Set exercise: Reproduce every line of the material below, but drop the pictures.

-- START OF Source excerpt --

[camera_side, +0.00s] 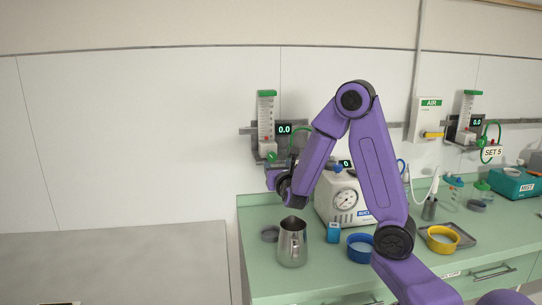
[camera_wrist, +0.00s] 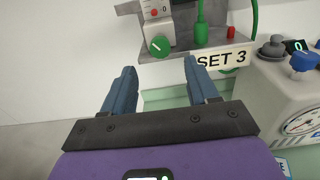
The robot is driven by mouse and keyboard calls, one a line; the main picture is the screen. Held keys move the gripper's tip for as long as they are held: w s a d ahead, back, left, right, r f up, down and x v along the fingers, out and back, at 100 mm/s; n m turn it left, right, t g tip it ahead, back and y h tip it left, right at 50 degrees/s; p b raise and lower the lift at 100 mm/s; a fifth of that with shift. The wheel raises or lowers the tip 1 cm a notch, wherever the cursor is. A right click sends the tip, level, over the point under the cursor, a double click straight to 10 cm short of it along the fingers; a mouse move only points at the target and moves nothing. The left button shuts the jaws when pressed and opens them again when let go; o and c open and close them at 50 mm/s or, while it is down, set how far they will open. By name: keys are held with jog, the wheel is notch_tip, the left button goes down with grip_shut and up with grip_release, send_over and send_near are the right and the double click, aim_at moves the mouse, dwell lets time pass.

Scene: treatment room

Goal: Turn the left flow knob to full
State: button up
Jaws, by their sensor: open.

-- END OF Source excerpt --

In response:
[camera_side, +0.00s] 
[camera_wrist, +0.00s] 
The robot is driven by mouse and keyboard calls, one a line; the main picture is the screen. Held keys move the gripper's tip for as long as they are held: w s a d ahead, back, left, right, r f up, down and x v along the fingers, out and back, at 100 mm/s; n m turn it left, right, t g tip it ahead, back and y h tip it left, right at 50 degrees/s; p b raise and lower the lift at 100 mm/s; a fifth of that with shift. The wheel raises or lowers the tip 1 cm a notch, wherever the cursor is. A right click sends the tip, level, over the point under the cursor, a double click straight to 10 cm short of it along the fingers; a mouse move only points at the target and moves nothing. The left button shuts the jaws when pressed and opens them again when let go; o and c open and close them at 50 mm/s or, while it is down, set how far they will open. By name: keys are held with jog, the wheel is notch_tip, the left button goes down with grip_shut and up with grip_release, send_over and send_near are the right and the double click, aim_at moves the mouse, dwell lets time pass.

Scene: treatment room

Goal: Turn the left flow knob to full
State: button up
Jaws, by their sensor: open.

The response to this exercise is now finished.